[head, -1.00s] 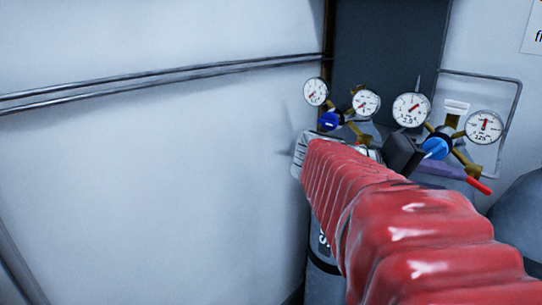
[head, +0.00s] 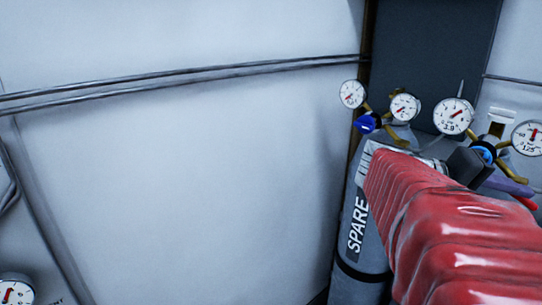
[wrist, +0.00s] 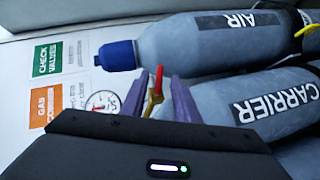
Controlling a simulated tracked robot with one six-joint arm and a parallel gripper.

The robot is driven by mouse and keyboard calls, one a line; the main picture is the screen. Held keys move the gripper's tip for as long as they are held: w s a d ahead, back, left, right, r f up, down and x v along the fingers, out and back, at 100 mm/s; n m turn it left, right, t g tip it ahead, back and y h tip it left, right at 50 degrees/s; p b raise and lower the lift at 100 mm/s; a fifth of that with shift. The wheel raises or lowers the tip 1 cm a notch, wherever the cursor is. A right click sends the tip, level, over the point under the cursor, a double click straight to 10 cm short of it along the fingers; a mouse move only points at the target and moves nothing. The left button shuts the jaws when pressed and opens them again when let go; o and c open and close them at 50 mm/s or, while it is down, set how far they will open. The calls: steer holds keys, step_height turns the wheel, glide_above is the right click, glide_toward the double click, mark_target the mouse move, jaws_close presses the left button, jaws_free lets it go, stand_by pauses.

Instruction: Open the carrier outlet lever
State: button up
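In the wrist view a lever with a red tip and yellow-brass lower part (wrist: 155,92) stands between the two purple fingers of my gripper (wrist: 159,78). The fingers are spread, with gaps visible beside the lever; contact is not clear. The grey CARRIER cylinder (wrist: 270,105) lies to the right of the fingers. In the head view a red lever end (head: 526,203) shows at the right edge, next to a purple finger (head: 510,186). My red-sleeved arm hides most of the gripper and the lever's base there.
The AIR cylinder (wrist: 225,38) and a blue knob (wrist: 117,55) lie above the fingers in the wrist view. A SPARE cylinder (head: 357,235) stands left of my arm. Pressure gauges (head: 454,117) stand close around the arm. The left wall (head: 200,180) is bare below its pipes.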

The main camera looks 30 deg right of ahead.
-*-*-
**What the task requires:**
Extract exactly the lines between the line containing "Instruction: Open the carrier outlet lever" and the end of the data, including both.

**Result:**
Instruction: Open the carrier outlet lever
State: button up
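In the wrist view a lever with a red tip and yellow-brass lower part (wrist: 155,92) stands between the two purple fingers of my gripper (wrist: 159,78). The fingers are spread, with gaps visible beside the lever; contact is not clear. The grey CARRIER cylinder (wrist: 270,105) lies to the right of the fingers. In the head view a red lever end (head: 526,203) shows at the right edge, next to a purple finger (head: 510,186). My red-sleeved arm hides most of the gripper and the lever's base there.
The AIR cylinder (wrist: 225,38) and a blue knob (wrist: 117,55) lie above the fingers in the wrist view. A SPARE cylinder (head: 357,235) stands left of my arm. Pressure gauges (head: 454,117) stand close around the arm. The left wall (head: 200,180) is bare below its pipes.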

The main camera looks 30 deg right of ahead.

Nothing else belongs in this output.